Monitoring Local Changes in Granite Rock Under Biaxial Test: A Spatiotemporal Imaging Application With Diffuse Waves

2018 
Diffuse acoustic or seismic waves are highly sensitive to detect changes of mechanical properties in heterogeneous geological materials. In particular, thanks to acousto-elasticity, we can quantify stress changes by tracking acoustic or seismic relative velocity changes in the material at test. In this paper, we report on a small-scale laboratory application of an innovative time-lapse tomography technique named Locadiff to image spatio-temporal mechanical changes on a granite sample under biaxial loading, using diffuse waves at ultrasonic frequencies ( 300 kHz to 900 kHz). We demonstrate the ability of the method to image reversible stress evolution and deformation process, together with the development of reversible and irreversible localized micro-damage in the specimen at an early stage. Using full-field infrared thermography, we visualize stress induced temperature changes and validate stress images obtained from diffuse ultrasound.
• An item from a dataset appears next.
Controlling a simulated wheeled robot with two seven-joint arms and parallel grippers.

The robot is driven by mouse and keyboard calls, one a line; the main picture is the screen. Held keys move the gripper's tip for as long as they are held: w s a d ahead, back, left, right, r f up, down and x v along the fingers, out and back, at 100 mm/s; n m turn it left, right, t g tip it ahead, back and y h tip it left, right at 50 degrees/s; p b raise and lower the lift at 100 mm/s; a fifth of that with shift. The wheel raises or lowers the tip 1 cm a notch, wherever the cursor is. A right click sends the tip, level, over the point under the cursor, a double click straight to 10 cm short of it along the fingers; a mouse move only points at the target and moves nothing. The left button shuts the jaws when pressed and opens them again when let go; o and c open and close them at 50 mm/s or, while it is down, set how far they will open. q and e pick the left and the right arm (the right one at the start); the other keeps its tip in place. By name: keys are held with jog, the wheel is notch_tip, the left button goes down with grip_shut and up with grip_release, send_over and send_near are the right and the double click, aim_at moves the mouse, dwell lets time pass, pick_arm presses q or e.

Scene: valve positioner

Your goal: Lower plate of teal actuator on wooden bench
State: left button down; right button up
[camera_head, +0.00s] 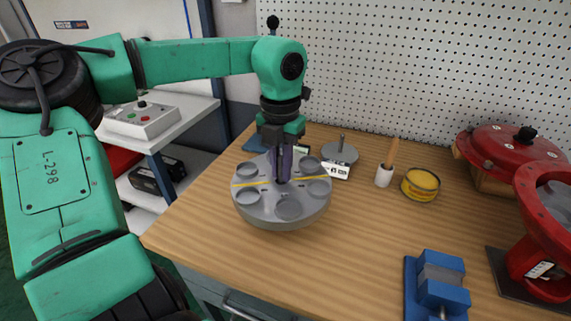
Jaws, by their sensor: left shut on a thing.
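A round grey plate (260,207) with several round recesses and a yellow line across it is over the left part of the wooden bench (362,245). My left gripper (282,178) points straight down at the middle of the plate and is shut on its centre. The gripped part is hidden between the fingers. The plate looks level; I cannot tell whether its underside touches the bench. I see no teal actuator; the large casing parts at the right are red. My right gripper is not in view.
A red lid (510,148), a red casing (535,225) and a blue vise (438,285) are at right. The bench middle is clear.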

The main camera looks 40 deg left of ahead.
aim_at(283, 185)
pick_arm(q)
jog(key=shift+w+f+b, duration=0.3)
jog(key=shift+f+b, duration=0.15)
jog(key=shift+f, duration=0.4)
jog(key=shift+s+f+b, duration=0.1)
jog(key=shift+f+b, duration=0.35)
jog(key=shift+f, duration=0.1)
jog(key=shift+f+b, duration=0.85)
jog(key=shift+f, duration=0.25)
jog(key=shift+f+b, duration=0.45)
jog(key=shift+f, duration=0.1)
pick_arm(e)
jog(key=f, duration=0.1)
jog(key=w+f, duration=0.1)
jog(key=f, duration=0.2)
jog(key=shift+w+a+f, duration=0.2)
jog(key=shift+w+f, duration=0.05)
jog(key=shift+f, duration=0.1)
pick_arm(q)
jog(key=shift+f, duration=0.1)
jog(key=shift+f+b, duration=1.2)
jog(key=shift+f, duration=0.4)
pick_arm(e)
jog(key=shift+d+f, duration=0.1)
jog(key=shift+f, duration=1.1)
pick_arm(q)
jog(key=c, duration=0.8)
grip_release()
We demonstrate that the inversion with a good resolution can be achieved with only a limited number of receivers distributed around a single source, all located at the free surface of the specimen. This small-scale experiment is a proof of concept for frictional earthquake-like failure (e.g. stick slip) research at laboratory scale as well as large scale seismic applications, potentially including active fault monitoring.